Although Bruce flies around in helicopters and drives Lamborghinis, his greatest philanthropic work is done behind a mask. Even when people of Gotham are dying, he does not reveal his true identity. He does not want the glory or praise that comes along with the mask, which is the ultimate gesture of humility, in the writer’s opinion. He further allows himself to be purposefully shamed in order that Harvey Dent, the city’s most beloved prosecutor, and his honour would remain intact.

5. Lover of Justice and Righteousness

Batman’s entire quest in this movie is to assist Harvey Dent in ridding Gotham of organized crime. He disbands the mobsters. He captures The Joker. He delivers Lau, the Oriental business man, to the Gotham Police Department. He is, “whatever Gotham needs him to be.”

6. Exhibits Great Sacrificial Love

Great sacrificial love comes in two forms. Batman is tricked by Joker and gives up Rachel, who is his oldest friend, and when the Joker challenges Batman to reveal himself or the people of Gotham will suffer, Bruce is willing to up Batman’s identity to save innocent lives.

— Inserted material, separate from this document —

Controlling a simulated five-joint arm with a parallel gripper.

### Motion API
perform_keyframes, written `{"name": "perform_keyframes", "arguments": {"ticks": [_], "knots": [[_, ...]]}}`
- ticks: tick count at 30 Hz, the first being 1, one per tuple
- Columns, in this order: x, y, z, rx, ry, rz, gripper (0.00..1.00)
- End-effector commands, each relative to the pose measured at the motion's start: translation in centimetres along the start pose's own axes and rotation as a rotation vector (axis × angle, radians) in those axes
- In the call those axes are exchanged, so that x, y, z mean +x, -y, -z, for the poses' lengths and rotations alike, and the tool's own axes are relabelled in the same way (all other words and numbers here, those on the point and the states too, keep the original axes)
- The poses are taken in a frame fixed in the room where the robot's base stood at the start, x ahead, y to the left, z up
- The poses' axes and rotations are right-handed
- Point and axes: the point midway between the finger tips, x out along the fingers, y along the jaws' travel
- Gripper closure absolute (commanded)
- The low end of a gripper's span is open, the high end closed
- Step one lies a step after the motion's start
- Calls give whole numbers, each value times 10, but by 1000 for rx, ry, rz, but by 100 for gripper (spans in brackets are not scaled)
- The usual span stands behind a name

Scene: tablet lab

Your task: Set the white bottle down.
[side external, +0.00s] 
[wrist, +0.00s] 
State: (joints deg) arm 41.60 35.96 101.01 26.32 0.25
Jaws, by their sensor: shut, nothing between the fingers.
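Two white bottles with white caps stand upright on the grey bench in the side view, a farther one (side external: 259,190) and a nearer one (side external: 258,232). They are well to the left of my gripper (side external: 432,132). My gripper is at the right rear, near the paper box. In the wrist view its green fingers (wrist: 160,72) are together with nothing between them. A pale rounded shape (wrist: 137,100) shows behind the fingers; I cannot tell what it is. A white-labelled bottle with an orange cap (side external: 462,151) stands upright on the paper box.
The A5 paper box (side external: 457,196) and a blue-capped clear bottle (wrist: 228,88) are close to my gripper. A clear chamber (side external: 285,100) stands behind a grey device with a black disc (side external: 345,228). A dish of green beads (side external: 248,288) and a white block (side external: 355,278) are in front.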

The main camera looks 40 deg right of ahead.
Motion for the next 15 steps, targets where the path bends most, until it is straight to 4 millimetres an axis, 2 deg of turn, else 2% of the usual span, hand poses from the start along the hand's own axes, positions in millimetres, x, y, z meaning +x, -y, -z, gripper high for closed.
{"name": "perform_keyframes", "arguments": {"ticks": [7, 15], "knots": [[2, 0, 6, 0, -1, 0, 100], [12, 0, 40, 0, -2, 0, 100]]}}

Another example of sacrificial love comes in the form of allowing Gotham to think that Batman is a villain in order to uphold Harvey Dent’s character. Dent says, “Either you die a hero or you live long enough to see yourself become the villain.”

7. Putting the “Super” in Super Hero

Tolkien states that a Super Hero must have abilities that ordinary men don’t normally possess. We see this in his wealth of resources; Bruce Wayne is a Billionaire who donates a lot of his wealth to charity. In The Dark Knight it is said that he donates specifically to a home for boys. He also has at his disposal Lucius Fox and the “Research and Development” Department, which specializes in defense weapons. Combine the above average intelligence, endless monetary resources and weapons and you have a super Super Hero in Batman.

As the reader can see from the evidence submitted above, Batman is a true arch-type of Christian Hero, as perceived by Tolkien. But as Luke 12, Nietzsche and Spiderman all suggest,

With great power comes great responsibility.

It is as true for the common man and women  as it is for The Dark Knight.